▽

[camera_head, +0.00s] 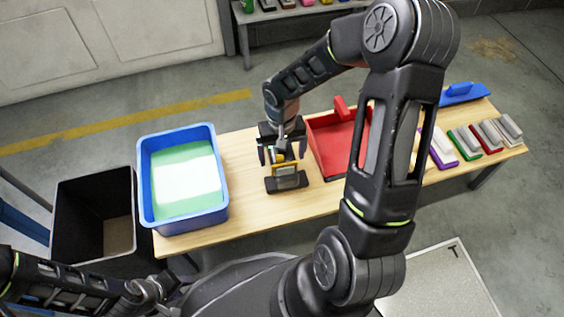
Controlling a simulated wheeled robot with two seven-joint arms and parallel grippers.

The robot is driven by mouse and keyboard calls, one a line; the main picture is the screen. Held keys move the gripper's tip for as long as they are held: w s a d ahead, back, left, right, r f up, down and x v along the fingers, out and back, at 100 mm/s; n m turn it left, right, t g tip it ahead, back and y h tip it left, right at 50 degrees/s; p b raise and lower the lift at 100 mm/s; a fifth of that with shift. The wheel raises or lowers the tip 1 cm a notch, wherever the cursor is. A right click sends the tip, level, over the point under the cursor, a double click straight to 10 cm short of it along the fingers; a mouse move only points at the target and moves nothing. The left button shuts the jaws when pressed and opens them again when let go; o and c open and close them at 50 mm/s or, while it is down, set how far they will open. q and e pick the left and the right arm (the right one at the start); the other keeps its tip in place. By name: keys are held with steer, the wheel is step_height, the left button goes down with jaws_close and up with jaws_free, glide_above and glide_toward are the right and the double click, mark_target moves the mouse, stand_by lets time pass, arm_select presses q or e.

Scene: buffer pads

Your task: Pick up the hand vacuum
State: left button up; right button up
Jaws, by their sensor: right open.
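A small black and grey device with a yellow handle, which I take to be the hand vacuum (287,181), stands on the wooden table (250,206) between the blue tub and the red dustpan. My right gripper (283,158) is over it, pointing down. Its fingers are apart, one on each side of the yellow handle. I cannot tell whether they touch it. The gripper hides the device's upper part. My left gripper (150,291) is low at the bottom left, away from the table top; its fingers are not clear.
A blue tub (147,212) with green and white contents stands on the left. A red dustpan (328,150) is right of the device, partly hidden by my right arm. Several brushes or pads (465,143) and a blue tool (463,93) lie at right. A black bin (93,212) stands left.

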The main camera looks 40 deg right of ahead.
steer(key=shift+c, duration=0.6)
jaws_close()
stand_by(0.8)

△

Directions for this task:
Set down the material above as is, without any pictures.

Result:
[camera_head, +0.00s] 
Controlling a simulated wheeled robot with two seven-joint arms and parallel grippers.

The robot is driven by mouse and keyboard calls, one a line; the main picture is the screen. Held keys move the gripper's tip for as long as they are held: w s a d ahead, back, left, right, r f up, down and x v along the fingers, out and back, at 100 mm/s; n m turn it left, right, t g tip it ahead, back and y h tip it left, right at 50 degrees/s; p b raise and lower the lift at 100 mm/s; a fifth of that with shift. The wheel raises or lowers the tip 1 cm a notch, wherever the cursor is. A right click sends the tip, level, over the point under the cursor, a double click straight to 10 cm short of it along the fingers; a mouse move only points at the target and moves nothing. The left button shuts the jaws when pressed and opens them again when let go; o and c open and close them at 50 mm/s or, while it is down, set how far they will open. q and e pick the left and the right arm (the right one at the start); the other keeps its tip in place. By name: keys are held with steer, the wheel is step_height, the left button goes down with jaws_close and up with jaws_free, glide_above and glide_toward are the right and the double click, mark_target moves the mouse, stand_by lets time pass, arm_select presses q or e.

Scene: buffer pads

Your task: Pick up the hand vacuum
State: left button up; right button up
Jaws, by their sensor: right open.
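A small black and grey device with a yellow handle, which I take to be the hand vacuum (287,181), stands on the wooden table (250,206) between the blue tub and the red dustpan. My right gripper (283,158) is over it, pointing down. Its fingers are apart, one on each side of the yellow handle. I cannot tell whether they touch it. The gripper hides the device's upper part. My left gripper (150,291) is low at the bottom left, away from the table top; its fingers are not clear.
A blue tub (147,212) with green and white contents stands on the left. A red dustpan (328,150) is right of the device, partly hidden by my right arm. Several brushes or pads (465,143) and a blue tool (463,93) lie at right. A black bin (93,212) stands left.

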The main camera looks 40 deg right of ahead.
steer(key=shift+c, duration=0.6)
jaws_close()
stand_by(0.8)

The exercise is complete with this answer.